Es war das große Thema im vergangenen Jahre für Reutlingen und seine OB – und es wird das große finanzielle und logistische Thema in diesem Jahr für Reutlingen bleiben: Die Stadt muss in der Anschluss-Unterbringung das Unterkommen von Flüchtlingen organisieren. Grade jetzt wurde der Bau und der Ausbau neuer temporärer Wohnflächen in der Ypernkaserne, im ehemaligen Altenheim Ringelbach und im SSV-Stadion beschlossen. Bis Juni brauchen 363 Flüchtlinge noch ein Dach über dem Kopf.

Ein Problem, das laut Bosch, alle kommunen "ordentlich beschäftige"; dbei gehe es um den Bau von Wohnraum und die Finanzierung. Insgesamt nehme all das die Verwaltung über alle Ressorts in Anspruch. Dabei, so Bosch, die auch als Städtetagspräsidentin die Städte im Land vertritt, nehme die große Politik in Land und Bund noch immer nicht wahr, welche Aufwendungen, Belastungen und Probleme dabei für die Kommunen entstünden.

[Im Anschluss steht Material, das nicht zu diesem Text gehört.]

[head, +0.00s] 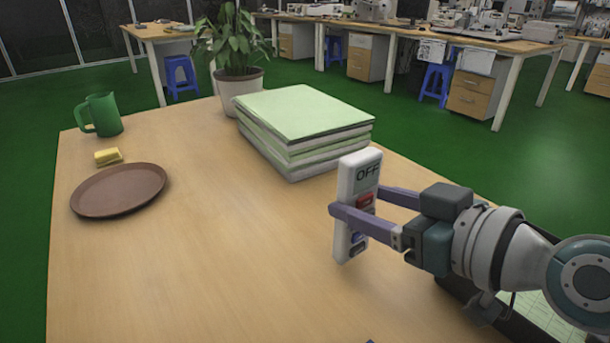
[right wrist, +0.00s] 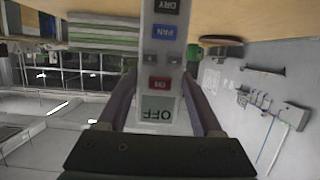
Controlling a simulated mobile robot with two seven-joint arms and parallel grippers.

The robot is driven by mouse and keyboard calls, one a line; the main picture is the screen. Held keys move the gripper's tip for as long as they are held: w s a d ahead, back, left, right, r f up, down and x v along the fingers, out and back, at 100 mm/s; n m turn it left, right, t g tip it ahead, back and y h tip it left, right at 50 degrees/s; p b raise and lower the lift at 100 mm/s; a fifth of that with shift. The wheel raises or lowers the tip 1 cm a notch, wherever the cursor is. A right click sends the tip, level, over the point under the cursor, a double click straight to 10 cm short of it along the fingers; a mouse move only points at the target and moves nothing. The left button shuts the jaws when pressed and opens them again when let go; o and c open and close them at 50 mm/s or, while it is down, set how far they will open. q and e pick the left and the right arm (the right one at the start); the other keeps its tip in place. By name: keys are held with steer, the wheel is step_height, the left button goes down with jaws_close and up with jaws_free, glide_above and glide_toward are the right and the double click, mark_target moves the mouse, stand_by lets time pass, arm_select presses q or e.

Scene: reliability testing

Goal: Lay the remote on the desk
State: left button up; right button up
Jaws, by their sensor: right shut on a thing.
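The remote (head: 345,237) is white, with a grey-green OFF display and red and blue buttons. It is upright, between the fingers of my right gripper (head: 352,208), which is shut on it. In the right wrist view the remote (right wrist: 161,62) runs up between the two fingers (right wrist: 162,95), showing the words OFF, ON, FAN and DRY. The desk (head: 200,260) is light wood. The remote appears to be above its right part; I cannot tell the exact gap beneath it.
A stack of green and white folders (head: 305,115) lies behind the remote. A potted plant (head: 240,90), green mug (head: 103,114), yellow sponge (head: 108,157) and brown plate (head: 118,190) stand farther back and left. The desk's middle and front are mostly clear.

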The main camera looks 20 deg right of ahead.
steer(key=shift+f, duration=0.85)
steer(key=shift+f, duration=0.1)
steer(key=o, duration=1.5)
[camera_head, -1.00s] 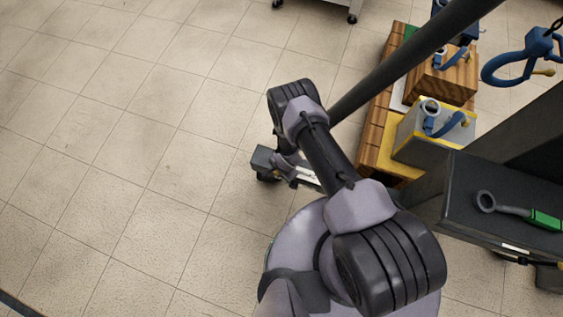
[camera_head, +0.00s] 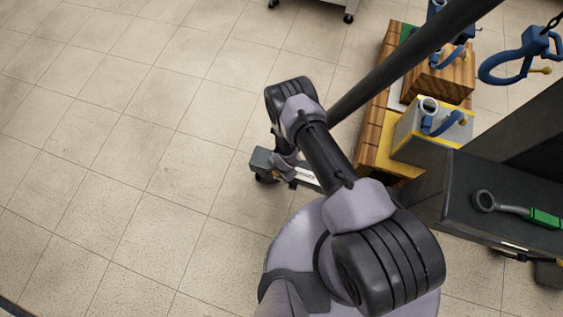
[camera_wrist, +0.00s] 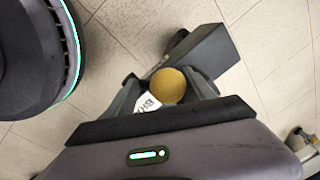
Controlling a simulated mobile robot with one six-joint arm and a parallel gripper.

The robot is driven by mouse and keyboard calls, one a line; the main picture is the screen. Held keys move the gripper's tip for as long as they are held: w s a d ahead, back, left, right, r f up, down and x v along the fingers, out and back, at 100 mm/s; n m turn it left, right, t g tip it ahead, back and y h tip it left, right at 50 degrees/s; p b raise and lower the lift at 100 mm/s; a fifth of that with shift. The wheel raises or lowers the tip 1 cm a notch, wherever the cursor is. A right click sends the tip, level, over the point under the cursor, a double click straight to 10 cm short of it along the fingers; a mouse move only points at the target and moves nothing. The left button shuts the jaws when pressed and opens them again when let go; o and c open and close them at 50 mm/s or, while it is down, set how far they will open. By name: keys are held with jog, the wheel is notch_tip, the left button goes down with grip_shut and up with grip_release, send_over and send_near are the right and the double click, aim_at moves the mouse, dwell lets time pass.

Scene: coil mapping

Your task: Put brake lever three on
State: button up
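In the wrist view, my gripper (camera_wrist: 165,92) has a finger on each side of a round yellow end (camera_wrist: 168,85). The fingers look closed on it. A white label (camera_wrist: 147,103) with partly hidden dark letters sits beside it. A dark box-like form (camera_wrist: 200,52) lies beyond the fingers; I cannot tell whether it is joined to the yellow end. In the head view, my gripper is low over the floor, mostly hidden by my arm. A grey block (camera_head: 262,161) shows near it. I cannot identify brake lever three with certainty.
At the right of the head view, a grey-yellow block (camera_head: 412,143) and a wooden block (camera_head: 447,78) carry blue levers with yellow ends. A blue hook (camera_head: 513,67) hangs on a chain. A dark cabinet (camera_head: 505,172) carries a green-handled ring tool (camera_head: 515,209). The left floor is clear.

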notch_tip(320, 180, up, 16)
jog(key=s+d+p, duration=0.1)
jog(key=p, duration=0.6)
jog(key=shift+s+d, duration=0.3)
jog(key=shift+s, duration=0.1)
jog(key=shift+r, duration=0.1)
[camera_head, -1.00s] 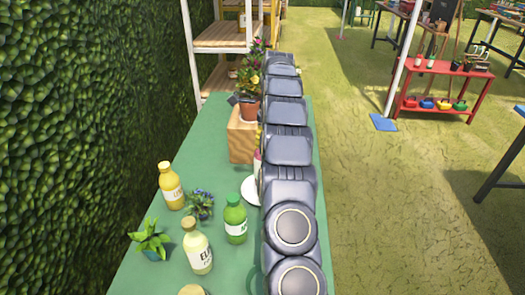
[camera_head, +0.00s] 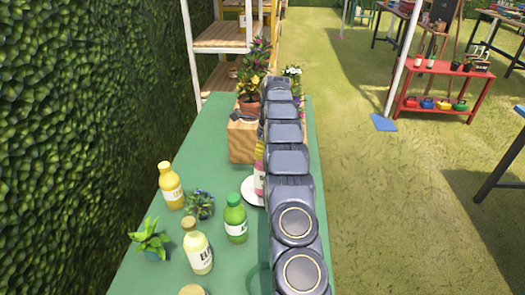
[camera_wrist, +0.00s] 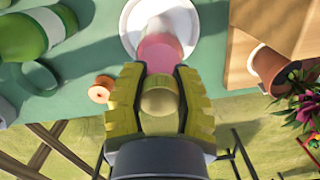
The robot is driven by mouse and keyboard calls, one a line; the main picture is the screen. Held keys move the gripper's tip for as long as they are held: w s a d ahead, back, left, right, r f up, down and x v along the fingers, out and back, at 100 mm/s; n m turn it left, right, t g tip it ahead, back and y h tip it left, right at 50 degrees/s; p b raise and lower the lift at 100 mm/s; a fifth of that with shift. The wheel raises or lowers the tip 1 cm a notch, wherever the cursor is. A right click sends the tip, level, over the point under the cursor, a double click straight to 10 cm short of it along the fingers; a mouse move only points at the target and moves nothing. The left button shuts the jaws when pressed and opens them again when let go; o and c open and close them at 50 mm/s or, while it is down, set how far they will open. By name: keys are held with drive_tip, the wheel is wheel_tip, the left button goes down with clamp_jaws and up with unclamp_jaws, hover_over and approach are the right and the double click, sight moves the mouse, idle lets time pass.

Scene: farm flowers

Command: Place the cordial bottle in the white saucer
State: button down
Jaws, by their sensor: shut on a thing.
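The cordial bottle (camera_wrist: 160,50) is pink with a tan cap. My gripper (camera_wrist: 160,98) is shut around its cap end, with a yellow-green finger on each side. In the wrist view the pink body overlaps the near part of the white saucer (camera_wrist: 131,22). In the head view the bottle (camera_head: 259,180) stands about upright, at the right part of the saucer (camera_head: 249,197) as seen. My arm hides the saucer's right side and most of my gripper. I cannot tell whether the bottle's base touches the saucer.
A green bottle (camera_head: 235,222), yellow bottle (camera_head: 171,188), pale bottle (camera_head: 197,250) and small plants stand left of the saucer on the green table (camera_head: 217,140).

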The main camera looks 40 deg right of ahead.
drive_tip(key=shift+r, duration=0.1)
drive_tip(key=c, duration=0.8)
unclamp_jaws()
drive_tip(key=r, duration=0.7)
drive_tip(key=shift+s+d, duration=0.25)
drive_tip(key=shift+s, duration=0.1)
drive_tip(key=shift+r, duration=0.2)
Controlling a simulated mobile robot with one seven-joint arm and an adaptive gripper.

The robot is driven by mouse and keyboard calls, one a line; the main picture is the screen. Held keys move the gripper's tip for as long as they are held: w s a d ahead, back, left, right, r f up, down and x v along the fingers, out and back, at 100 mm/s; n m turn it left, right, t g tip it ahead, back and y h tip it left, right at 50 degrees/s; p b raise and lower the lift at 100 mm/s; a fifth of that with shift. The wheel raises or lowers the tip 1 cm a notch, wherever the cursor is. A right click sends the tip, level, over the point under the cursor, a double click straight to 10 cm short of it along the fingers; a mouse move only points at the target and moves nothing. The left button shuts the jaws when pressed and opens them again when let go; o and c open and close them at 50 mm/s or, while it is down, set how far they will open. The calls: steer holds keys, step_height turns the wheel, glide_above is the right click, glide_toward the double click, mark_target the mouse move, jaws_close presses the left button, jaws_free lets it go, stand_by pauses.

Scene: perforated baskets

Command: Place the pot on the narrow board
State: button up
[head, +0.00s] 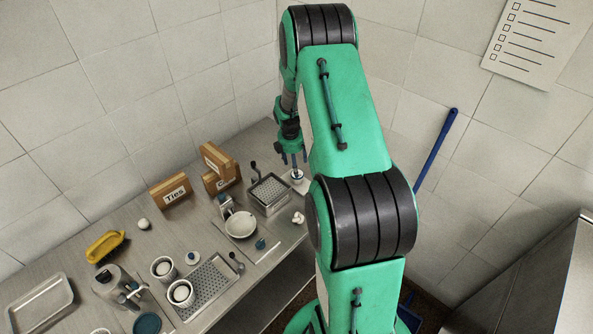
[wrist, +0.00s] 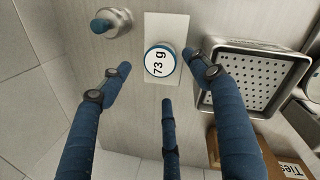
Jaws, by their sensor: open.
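The pot (wrist: 160,62) is small and round, with a blue rim and a white top marked "73 g". In the wrist view it overlaps the end of the pale narrow board (wrist: 168,27) and appears to stand upright on it. In the head view the pot (head: 297,176) is at the far end of the board (head: 303,187), at the back right of the counter. My gripper (wrist: 158,78) is open, its blue fingers spread around the pot with visible gaps. In the head view my gripper (head: 294,160) is just above the pot. The pot's underside is hidden.
A perforated metal basket (wrist: 226,75) stands close beside the board. A metal piece with a blue knob (wrist: 112,22) is on the other side. A "Ties" box (head: 171,190) and a white bowl (head: 240,225) are further left. The wall is close behind.

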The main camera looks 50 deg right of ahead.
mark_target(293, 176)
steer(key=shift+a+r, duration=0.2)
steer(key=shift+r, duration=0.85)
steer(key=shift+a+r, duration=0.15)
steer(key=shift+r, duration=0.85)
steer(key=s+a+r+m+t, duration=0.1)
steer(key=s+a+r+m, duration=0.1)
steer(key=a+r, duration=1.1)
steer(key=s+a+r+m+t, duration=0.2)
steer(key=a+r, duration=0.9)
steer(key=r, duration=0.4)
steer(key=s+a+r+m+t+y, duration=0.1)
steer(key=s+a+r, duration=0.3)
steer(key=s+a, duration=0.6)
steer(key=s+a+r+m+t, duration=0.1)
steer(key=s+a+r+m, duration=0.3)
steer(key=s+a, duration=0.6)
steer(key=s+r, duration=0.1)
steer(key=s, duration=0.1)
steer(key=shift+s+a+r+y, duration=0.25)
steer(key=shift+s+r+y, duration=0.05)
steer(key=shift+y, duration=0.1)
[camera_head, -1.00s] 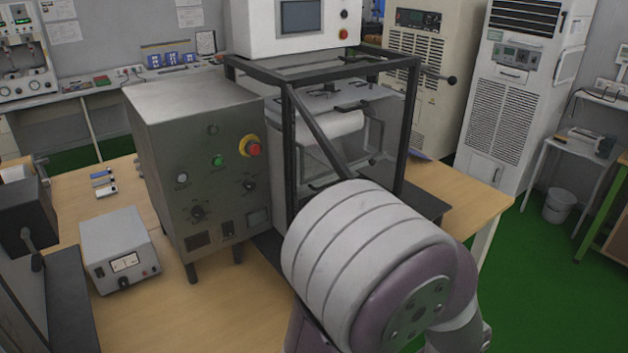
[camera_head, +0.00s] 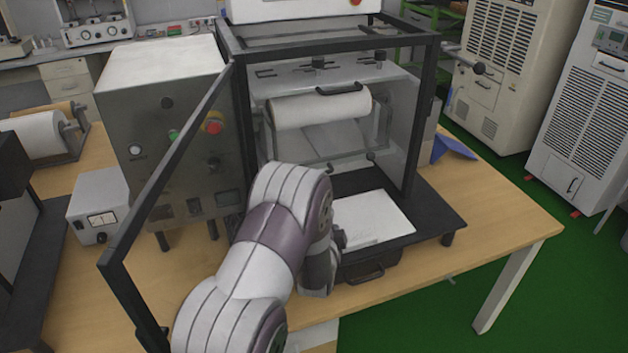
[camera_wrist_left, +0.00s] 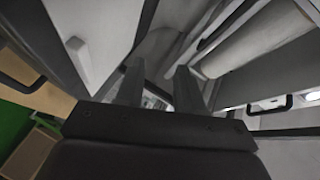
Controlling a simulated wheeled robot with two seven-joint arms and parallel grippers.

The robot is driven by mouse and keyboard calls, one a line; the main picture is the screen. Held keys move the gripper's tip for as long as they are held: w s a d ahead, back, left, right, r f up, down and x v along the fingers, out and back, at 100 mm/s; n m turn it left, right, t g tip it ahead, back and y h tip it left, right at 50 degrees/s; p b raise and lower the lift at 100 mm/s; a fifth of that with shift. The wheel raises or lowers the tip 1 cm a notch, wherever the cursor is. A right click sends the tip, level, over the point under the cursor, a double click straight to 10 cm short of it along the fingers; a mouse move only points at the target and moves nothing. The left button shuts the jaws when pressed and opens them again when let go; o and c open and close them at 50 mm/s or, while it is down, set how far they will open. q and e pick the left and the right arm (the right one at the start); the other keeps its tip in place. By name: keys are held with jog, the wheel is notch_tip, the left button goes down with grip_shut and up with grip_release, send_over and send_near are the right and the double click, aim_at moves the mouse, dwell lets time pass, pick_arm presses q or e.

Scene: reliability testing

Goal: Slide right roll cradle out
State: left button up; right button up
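In the head view a white roll (camera_head: 320,108) lies in a metal cradle (camera_head: 381,125) inside the black-framed machine. The cradle has a black handle (camera_head: 340,89) above the roll and a bar with dark knobs below it. My left arm rises in front of the machine, and its dark wrist points down beside the tray; its fingers are not clear there. In the left wrist view my left gripper (camera_wrist_left: 158,88) has its two fingers apart with nothing between them. A pale roll (camera_wrist_left: 270,40) shows at upper right, beyond the fingers. My right gripper is not in view.
An open black door frame (camera_head: 170,165) stands left of my arm. A white plate (camera_head: 372,218) lies on the black base (camera_head: 432,215), above a drawer handle (camera_head: 365,273). Another roll (camera_head: 38,134) sits on a stand at left. The table's right end (camera_head: 500,225) is clear.

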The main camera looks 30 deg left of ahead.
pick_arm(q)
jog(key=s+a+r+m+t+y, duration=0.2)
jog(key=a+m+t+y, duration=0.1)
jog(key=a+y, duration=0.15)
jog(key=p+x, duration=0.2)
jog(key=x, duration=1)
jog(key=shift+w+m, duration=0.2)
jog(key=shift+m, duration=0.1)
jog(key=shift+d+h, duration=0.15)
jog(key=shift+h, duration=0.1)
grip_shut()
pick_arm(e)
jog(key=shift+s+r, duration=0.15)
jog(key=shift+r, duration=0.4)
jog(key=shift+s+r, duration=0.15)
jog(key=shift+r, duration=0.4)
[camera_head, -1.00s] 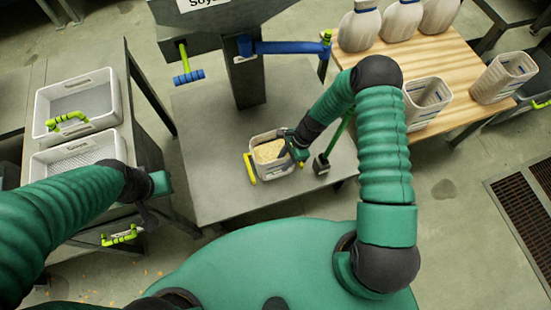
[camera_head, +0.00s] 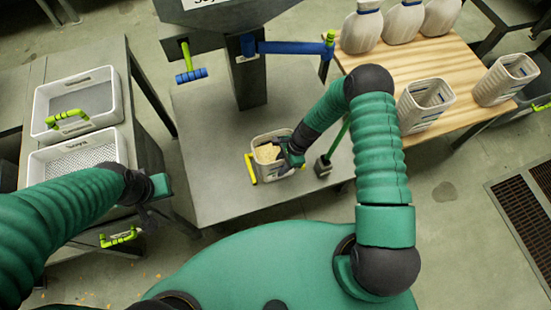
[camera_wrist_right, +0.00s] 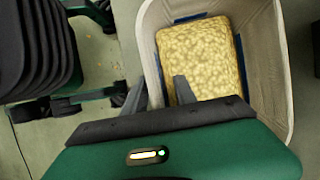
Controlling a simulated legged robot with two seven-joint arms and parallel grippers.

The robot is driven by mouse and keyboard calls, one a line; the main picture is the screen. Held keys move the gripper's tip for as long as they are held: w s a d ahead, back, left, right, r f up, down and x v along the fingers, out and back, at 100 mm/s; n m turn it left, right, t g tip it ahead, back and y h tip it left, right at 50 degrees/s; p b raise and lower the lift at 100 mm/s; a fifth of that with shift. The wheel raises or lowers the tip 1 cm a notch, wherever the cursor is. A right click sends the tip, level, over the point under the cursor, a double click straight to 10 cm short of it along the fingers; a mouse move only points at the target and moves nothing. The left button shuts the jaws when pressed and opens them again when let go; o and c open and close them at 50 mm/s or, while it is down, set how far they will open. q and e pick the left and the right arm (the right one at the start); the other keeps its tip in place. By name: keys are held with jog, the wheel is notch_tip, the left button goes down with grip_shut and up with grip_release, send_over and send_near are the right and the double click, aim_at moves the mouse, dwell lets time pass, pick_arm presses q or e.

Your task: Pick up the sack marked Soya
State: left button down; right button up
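An open-topped pale sack (camera_head: 270,176) with yellowish beans in it stands on the grey machine base, below the machine; no Soya mark is readable on it. It also fills the upper right of the right wrist view (camera_wrist_right: 263,30), with the beans (camera_wrist_right: 205,60) showing inside. My right gripper (camera_head: 287,157) is at the sack's right rim. In the right wrist view, its two fingers (camera_wrist_right: 160,82) are spread around the sack wall, one outside and one inside over the beans. My left gripper (camera_head: 148,212) hangs near the left table's edge, small and dark; its opening is unclear.
A wooden table (camera_head: 455,60) at right holds several pale sacks, some open-topped. Two white crates (camera_head: 112,85) stand on the left table. A blue-handled crank (camera_head: 290,47) and a green-handled tool (camera_head: 322,166) are near the machine. A yellow handle (camera_head: 250,168) is beside the sack.

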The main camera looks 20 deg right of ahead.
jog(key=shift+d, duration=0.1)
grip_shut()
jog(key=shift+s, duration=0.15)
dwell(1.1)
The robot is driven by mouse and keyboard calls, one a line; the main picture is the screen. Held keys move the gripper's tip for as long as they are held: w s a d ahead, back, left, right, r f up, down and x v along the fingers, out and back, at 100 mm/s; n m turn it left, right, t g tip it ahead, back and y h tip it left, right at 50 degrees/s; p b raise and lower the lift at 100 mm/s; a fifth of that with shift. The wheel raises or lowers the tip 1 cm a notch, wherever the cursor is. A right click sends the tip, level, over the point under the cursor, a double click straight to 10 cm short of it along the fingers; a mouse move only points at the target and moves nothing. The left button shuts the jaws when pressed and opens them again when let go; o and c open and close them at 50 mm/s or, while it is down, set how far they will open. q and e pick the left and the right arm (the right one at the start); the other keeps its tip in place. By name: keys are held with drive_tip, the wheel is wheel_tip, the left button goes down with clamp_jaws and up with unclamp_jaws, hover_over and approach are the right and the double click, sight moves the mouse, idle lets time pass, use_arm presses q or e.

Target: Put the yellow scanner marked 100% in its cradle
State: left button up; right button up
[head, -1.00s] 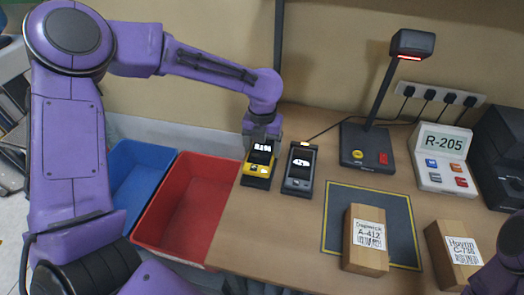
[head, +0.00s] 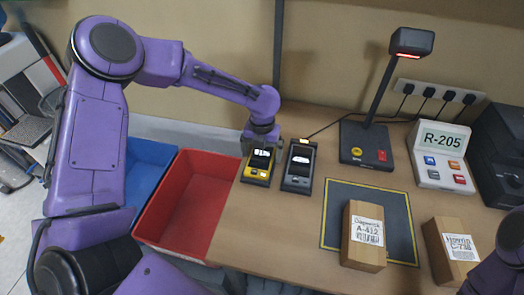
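The yellow scanner (head: 258,166) stands left of the middle of the table, close to the right side of the red bin. It appears to sit in a dark cradle, whose edge barely shows around it. Its lit screen carries white marks too small to read. A dark grey scanner (head: 298,167) stands just right of it, also with a lit screen I cannot read. My left gripper (head: 262,142) points down at the top end of the yellow scanner. Its fingers are small and partly hidden, so I cannot tell whether they touch or grip it. My right gripper is out of view.
A red bin (head: 160,233) and a blue bin (head: 150,152) stand left of the table. A lamp-like stand (head: 362,143), a R-205 panel (head: 440,157) and a power strip are at the back right.

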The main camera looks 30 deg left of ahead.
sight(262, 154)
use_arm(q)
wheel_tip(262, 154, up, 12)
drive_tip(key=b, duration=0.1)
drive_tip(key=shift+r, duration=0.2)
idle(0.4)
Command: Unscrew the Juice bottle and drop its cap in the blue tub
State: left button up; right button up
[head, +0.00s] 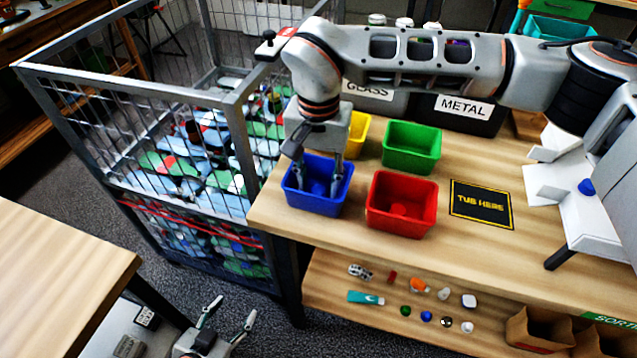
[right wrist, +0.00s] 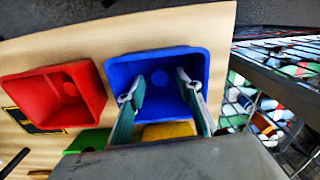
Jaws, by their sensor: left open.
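The blue tub (head: 318,205) stands near the table's left edge and shows large in the right wrist view (right wrist: 117,72). My right gripper (head: 319,187) points down at it, with its fingertips at the tub's opening. In the right wrist view the right gripper's two fingers (right wrist: 155,90) are spread apart with nothing between them. I see no loose cap on the visible tub floor. My left gripper (head: 233,308) is low at the bottom left, open and empty, away from the table. I cannot pick out a bottle labelled Juice.
Red (head: 402,224), green (head: 411,160) and yellow (head: 357,135) tubs stand close by. A wire cage (head: 245,150) of litter stands left. A "TUB HERE" mat (head: 481,205) is empty. A white fixture (head: 560,200) with a blue knob-like piece is right. Small items lie on the lower shelf (head: 330,300).

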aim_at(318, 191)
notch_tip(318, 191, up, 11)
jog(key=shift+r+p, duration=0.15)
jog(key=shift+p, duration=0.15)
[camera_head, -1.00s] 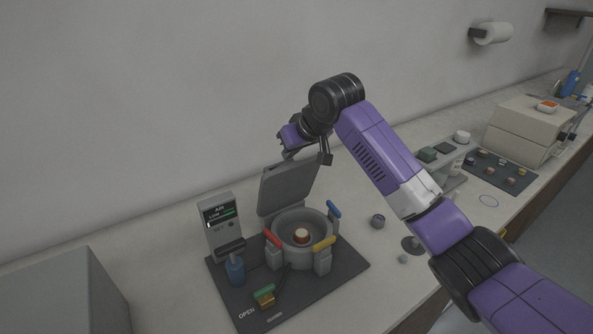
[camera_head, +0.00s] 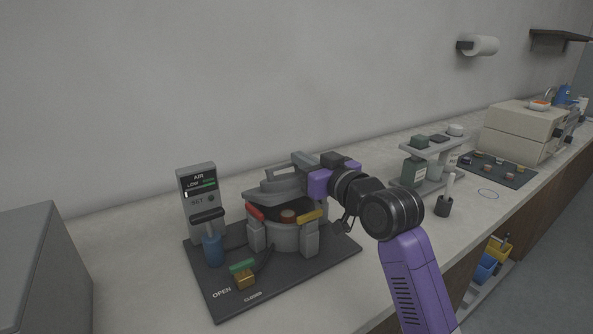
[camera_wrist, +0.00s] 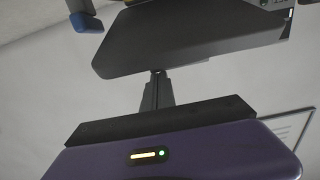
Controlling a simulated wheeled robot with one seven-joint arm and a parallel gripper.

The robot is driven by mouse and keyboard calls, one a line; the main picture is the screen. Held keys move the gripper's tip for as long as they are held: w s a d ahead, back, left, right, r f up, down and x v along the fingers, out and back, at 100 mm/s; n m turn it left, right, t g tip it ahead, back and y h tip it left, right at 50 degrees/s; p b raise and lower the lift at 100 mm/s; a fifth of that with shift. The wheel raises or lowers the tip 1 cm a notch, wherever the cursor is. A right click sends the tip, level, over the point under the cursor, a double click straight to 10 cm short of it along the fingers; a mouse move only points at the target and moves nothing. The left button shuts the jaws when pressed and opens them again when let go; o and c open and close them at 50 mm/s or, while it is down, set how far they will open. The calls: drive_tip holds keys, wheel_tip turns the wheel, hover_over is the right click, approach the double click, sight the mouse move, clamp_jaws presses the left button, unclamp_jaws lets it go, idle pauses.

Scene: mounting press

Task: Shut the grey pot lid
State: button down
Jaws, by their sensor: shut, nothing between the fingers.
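The grey pot lid (camera_head: 272,190) is hinged at the back of the grey pot (camera_head: 284,238). It stands partly lowered, tilted over the pot, with a gap at the front. A brown-topped round piece (camera_head: 288,216) shows inside the pot through the gap. My gripper (camera_head: 300,161) is shut and empty, at the lid's right and upper side. In the wrist view the shut fingers (camera_wrist: 156,76) end at the near edge of the dark lid plate (camera_wrist: 190,42). I cannot tell whether they touch it.
An AIR control box (camera_head: 197,190) and a blue-bodied lever (camera_head: 211,246) stand left on the dark base plate (camera_head: 215,290). A grey box (camera_head: 45,265) is far left.

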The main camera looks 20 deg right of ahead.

DAbei gehe es nicht nur darum, Wohnraum und Unterkünfte zu schaffen; bei ersterem werde nur dauerhafter Wohnraum bezuschusst.  Das Reutlinger Modell, über Modulbauweise schnell  temporäre Unterkünfte zu schaffen, gehe dabei leer aus. Dazu kämen unter anderem Kosten für Hausmeister, Sozialarbeiter und Deutschkurse.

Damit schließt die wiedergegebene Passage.